I think the best news out of the recent data is that the uncertainty index has finally come down. Gosh, do we need some certainty. Decision making has just slowed down to a crawl. People are trying to figure out what does all this mean? Where is the economy going in the United States? And uncertainty coming down, taking this first step down, I think is a relief rather than seeing it go the other way. And we should be getting getting slowly but surely some more clarity. Seeing that come down some more really will help unfreeze some of the decisions that seem to be in Neverland.

CPI and the PPI came out this week. The consumer price index for May was at 2.4%, that’s up from 2.3% year over year. 12/12 is still in phase C at 2.7%. So the 1/12 is still running below the 12/12, which is cool. I did some analysis today right before the show. We use something called a five year rate of change here at ITR to tease out longer range pressures and trends within a data series. And that five year rate of change on inflation is heading gradually higher, which suggests that our forecasts that we’re about at the end of the current trend for a decline in the consumer price index is probably right on in that we’re poised for another round of inflation, generally speaking between now and the end of the decade.

Food prices were up 2.9% on the CPI. That’s not real comfortable for folks, but it’s not the end of the world. Energy was down 3.5%, which is fantastic. That was led by gasoline coming down 12% going into the summer driving season. That’s really good news to help people feel better anyways about taking those road trips. Israel and their actions against Iran last night caused a kerfuffle in the oil markets overnight. But I’m hard pressed to see where that’s gonna lead to any sustained bump up in oil prices, given that OPEC has opened up the pipeline and we really don’t have an inventory problem here in the United States.

Shelter is still expensive in the United States, up 3.9% year over year.

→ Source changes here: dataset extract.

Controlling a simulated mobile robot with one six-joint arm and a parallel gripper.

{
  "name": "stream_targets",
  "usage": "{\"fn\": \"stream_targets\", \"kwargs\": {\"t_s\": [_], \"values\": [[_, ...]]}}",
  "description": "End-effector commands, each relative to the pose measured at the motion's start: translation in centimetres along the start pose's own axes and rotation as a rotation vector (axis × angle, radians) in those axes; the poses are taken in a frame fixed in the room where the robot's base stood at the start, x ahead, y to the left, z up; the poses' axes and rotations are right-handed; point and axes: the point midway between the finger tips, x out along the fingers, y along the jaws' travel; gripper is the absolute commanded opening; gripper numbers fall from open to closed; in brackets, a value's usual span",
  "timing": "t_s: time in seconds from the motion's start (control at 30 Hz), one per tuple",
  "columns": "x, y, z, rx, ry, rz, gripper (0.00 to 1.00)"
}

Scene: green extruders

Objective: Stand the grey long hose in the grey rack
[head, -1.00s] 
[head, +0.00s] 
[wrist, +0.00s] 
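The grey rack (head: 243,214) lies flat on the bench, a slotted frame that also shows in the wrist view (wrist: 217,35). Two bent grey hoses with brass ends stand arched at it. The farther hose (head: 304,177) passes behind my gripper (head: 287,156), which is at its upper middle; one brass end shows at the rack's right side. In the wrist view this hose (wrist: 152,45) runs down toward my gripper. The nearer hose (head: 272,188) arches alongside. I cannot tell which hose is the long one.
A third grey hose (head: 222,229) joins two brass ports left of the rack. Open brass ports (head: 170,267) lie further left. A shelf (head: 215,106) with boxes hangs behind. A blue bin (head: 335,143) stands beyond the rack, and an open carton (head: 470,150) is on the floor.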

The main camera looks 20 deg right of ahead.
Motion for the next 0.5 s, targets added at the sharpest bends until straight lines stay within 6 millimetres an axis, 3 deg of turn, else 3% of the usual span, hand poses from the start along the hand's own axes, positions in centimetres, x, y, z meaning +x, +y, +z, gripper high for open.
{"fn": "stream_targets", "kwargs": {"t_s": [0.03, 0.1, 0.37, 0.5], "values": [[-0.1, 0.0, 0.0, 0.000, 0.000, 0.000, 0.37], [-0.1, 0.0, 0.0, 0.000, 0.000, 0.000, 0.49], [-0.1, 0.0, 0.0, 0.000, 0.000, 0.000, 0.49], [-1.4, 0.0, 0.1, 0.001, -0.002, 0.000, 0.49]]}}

That continues to be a problem. That’s rent and rental equivalencies. Core inflation is at 2.8%, it’s been stuck at that for the last three months. So in other words, we’re settling into this trough that we thought we would be at about this time in the business cycle. We expect it’s gonna remain relatively benign, but the PPI is telling us that we may be seeing some upward pressure on consumer prices as we head toward the end of this year.

There was chatter out there and you’ve probably heard it about the jobless claims data being indicative that the Fed’s gonna be lowering interest rates come September. You know, it depends on how you wanna look at the data and that’s the problem with a lot of us economists, right? When I looked at the data, it is not problematic. It is a little bit elevated on an unadjusted basis, but it’s not unusual for this time of year. It was only 423 people higher than the expectations on an unadjusted basis. So not a big deal, although other folks are making it out to be more than it is, in my opinion, using the seasonally adjusted data, which you know at ITR, we don’t like using seasonally adjusted data because it just renders an impurity element into the data.

10-year bond deal was successful earlier this week despite the weakening dollar, but there’s a word of caution in there. We’re running about 120 bips higher than the Canadian 10-year bond yield, the U.S. dollar is weakening on the international scene and it’s weakening against the loonie. And there’s chatter out there if you’ve been reading the Wall Street Journal about how foreign buyers are reticent to buy our bonds because of they need to cover the exchange rate risk of the dollar continuing to go down.

And as you may have read about in the Trends Report, we’re already getting some leading indicator signals regarding 2027. So make sure you make hay while the sun shines in 2026. Mortgage rates are essentially flat and we don’t see anything exciting going on there, nothing terribly helpful or harmful for that matter in the short term. That’s what’s going on this week. Today’s Friday the 13th and I hope you have a great weekend. Thanks for joining us.